▸ Instructions to follow:
Begin with the first line and repeat exactly through the line containing "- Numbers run"; leave every image out.

▸ Robot call records:

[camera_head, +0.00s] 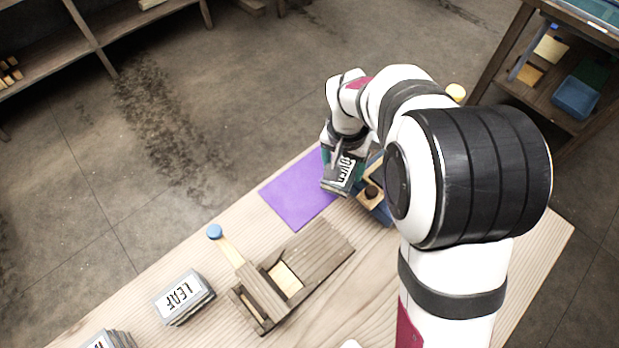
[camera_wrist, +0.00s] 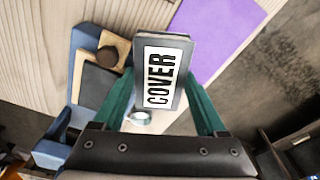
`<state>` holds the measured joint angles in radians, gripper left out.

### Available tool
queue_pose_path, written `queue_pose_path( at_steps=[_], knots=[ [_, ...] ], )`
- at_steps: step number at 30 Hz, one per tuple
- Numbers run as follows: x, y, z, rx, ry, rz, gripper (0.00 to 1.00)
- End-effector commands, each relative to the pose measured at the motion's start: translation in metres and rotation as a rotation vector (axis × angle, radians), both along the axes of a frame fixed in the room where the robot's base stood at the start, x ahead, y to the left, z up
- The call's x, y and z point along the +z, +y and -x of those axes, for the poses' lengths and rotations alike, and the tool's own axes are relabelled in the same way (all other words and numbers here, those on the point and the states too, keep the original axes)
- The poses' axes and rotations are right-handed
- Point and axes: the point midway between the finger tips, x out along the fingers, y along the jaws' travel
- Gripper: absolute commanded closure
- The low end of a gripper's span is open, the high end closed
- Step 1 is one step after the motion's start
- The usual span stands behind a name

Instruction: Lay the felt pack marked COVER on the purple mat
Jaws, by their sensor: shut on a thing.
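The felt pack marked COVER (camera_wrist: 161,72) is a dark grey block with a white label. It also shows in the head view (camera_head: 341,176). My gripper (camera_wrist: 160,95) has its green fingers shut on the pack, one on each side. In the head view my gripper (camera_head: 345,155) holds it over the right part of the purple mat (camera_head: 295,192), near the mat's right edge. In the wrist view the purple mat (camera_wrist: 212,35) lies to the right of the pack. The gap between pack and mat is hard to judge.
A blue tray (camera_wrist: 85,40) with a wooden block and dark knob stands beside the mat. A wooden mould (camera_head: 320,250) with a blue-tipped handle (camera_head: 215,231) lies nearer. A pack marked LEAF (camera_head: 184,296) sits at the lower left. The mat's left part is bare.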

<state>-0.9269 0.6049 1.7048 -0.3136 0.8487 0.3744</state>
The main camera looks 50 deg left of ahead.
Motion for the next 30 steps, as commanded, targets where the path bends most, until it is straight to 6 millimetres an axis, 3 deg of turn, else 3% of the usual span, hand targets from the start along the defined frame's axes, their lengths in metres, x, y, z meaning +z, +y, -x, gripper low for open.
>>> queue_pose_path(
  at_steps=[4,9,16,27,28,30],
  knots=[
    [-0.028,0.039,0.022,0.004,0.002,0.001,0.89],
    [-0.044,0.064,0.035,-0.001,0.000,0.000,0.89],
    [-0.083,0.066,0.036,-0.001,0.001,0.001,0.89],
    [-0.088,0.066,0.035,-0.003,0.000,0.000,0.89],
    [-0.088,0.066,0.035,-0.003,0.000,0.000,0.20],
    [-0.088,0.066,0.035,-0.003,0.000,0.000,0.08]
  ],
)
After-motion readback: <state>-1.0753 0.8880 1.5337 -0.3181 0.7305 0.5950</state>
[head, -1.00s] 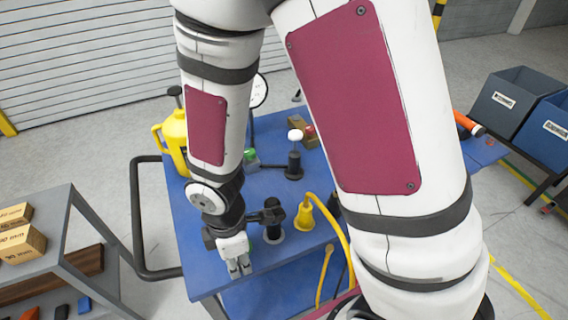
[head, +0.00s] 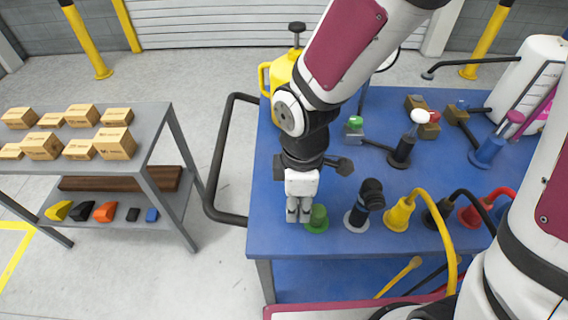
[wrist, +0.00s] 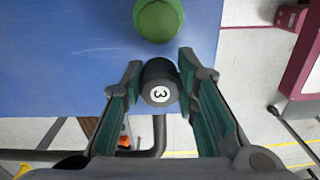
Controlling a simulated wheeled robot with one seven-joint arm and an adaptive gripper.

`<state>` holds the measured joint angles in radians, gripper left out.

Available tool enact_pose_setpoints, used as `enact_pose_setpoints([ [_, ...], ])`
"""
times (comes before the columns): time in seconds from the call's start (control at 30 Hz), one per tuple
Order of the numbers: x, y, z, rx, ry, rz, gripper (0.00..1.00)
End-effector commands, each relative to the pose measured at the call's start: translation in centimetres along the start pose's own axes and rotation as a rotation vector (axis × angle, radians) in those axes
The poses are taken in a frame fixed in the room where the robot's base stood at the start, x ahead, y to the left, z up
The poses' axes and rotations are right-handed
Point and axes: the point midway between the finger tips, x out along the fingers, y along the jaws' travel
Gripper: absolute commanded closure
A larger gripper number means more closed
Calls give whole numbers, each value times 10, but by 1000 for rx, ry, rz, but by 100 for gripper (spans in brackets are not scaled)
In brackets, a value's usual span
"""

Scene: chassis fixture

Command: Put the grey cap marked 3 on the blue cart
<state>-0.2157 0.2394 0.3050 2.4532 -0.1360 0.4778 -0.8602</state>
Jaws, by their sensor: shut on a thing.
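My gripper (head: 299,218) is over the front-left part of the blue cart's top (head: 290,237), pointing down. In the wrist view my gripper (wrist: 160,66) is shut on the dark grey cap (wrist: 161,92), with a white disc marked 3 facing the camera. The cap is hidden by the fingers in the head view. A green round-topped piece (head: 317,219) stands on the cart just right of the fingers; it also shows beyond the cap in the wrist view (wrist: 158,20). I cannot tell whether the cap touches the cart.
A black upright fitting (head: 371,192) and a yellow cone with a hose (head: 399,214) stand to the right on the cart. A yellow jug (head: 279,76) is at the back. A grey shelf (head: 152,140) with cartons stands left, across clear floor.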

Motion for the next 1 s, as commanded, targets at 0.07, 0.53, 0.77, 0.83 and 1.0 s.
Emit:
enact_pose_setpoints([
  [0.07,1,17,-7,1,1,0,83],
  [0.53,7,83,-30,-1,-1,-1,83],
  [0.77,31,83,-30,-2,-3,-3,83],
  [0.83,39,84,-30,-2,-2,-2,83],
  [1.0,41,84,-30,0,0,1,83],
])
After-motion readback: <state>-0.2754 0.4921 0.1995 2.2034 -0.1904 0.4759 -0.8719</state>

▸ The completed task:
[camera_head, +0.00s] 
[camera_wrist, +0.00s] 
`<state>` holds the measured joint angles in radians, gripper left out.

### Available tool
queue_pose_path, written `queue_pose_path( at_steps=[_], knots=[ [_, ...] ], )`
- at_steps: step number at 30 Hz, one per tuple
- Numbers run as follows: x, y, z, rx, ry, rz, gripper (0.00 to 1.00)

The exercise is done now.